# [SUPPLIED MATERIAL]
>> Begin

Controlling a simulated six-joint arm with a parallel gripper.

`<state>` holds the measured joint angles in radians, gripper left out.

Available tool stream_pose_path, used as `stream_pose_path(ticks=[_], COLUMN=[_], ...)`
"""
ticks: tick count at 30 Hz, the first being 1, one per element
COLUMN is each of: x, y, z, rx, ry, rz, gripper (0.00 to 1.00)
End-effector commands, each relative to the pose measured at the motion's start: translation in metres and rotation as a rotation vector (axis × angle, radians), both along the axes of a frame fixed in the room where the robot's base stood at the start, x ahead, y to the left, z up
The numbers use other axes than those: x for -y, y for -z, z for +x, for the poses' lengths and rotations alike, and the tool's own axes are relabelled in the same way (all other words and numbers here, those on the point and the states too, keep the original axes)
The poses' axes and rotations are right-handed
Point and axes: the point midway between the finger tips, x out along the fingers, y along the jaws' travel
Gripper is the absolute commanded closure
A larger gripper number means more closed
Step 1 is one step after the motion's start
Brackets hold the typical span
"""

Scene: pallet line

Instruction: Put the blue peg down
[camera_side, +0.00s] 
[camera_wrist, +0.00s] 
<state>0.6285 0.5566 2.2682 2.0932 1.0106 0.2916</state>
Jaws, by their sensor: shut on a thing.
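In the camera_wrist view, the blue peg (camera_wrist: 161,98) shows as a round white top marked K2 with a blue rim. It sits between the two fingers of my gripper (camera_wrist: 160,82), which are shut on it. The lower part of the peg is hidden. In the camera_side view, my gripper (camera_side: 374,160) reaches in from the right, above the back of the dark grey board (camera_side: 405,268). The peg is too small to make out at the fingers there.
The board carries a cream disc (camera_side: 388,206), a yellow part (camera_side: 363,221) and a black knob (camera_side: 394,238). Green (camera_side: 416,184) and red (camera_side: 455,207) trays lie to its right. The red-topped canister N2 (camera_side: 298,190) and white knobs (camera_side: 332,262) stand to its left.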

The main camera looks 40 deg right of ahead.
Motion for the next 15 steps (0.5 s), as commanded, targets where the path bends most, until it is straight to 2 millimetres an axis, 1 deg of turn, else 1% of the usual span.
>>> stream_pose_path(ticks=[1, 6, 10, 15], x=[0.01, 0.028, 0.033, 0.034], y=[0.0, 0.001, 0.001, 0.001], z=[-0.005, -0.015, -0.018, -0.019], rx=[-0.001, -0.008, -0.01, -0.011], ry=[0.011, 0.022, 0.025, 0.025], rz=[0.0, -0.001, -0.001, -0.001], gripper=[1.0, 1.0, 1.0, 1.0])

>> End

# [STATED TASK]
Find the lines above that include the string "tool" and copy them.

# [SOLUTION FOR THIS EXERCISE]
Available tool stream_pose_path, used as `stream_pose_path(ticks=[_], COLUMN=[_], ...)`
The numbers use other axes than those: x for -y, y for -z, z for +x, for the poses' lengths and rotations alike, and the tool's own axes are relabelled in the same way (all other words and numbers here, those on the point and the states too, keep the original axes)

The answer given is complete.